MLB cannot expand until stadium situations in two markets are resolved.
Major League Baseball will be going into 2023 with the same problem it had in 2022, 2021 and 2020. What will we do with the Oakland Athletics and the Tampa Bay Rays as both businesses want new stadiums in the near future? The Athletics situation changed because of election day as there will be a new governor in Nevada and a new mayor in Oakland and that could bring the negotiations for a Las Vegas stadium or a waterfront Oakland baseball stadium-village back to square one. In St. Petersburg, Tampa Bay Rays ownership has five years remaining on its lease and is free to leave St. Petersburg after the 2027 season. MLB Commissioner Rob Manfred doesn’t sound particularly enthusiastic that a new Tampa Bay area ballpark is on the horizon and said that Rays owner Stu Sternberg “described ongoing conversations across the Tampa Bay region.” Rays ownership struck out in an effort to build a stadium in Ybor City and a plan to split games between the Tampa Bay market and Montréal was shelved. MLB may have devalued the Tampa Bay market by claiming it was not a full-time viable baseball marketplace. MLB said the same thing about Montréal, hence the “Sister-City plan.”

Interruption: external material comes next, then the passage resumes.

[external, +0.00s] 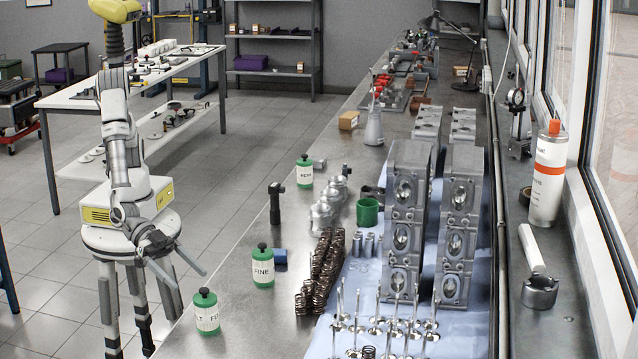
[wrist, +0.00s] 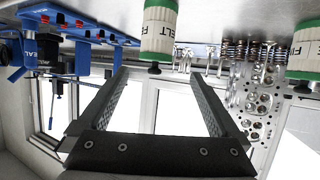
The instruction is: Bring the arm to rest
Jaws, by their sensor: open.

Manfred would like to see MLB add two teams but MLB is stuck at the moment. “I think Tampa and the A’s need to get resolved,” Manfred recently said. “And then, depending on how that all lands, we’ll have a more realistic opportunity to assess whether and where to expand.” Manfred likes Las Vegas but it is a small market and there is a competition for sports dollars from the NHL’s Golden Knights, the NFL’s Raiders, Formula One, and there was no appetite from the soon to be former Governor Steve Sisolak to spend public dollars for a baseball stadium.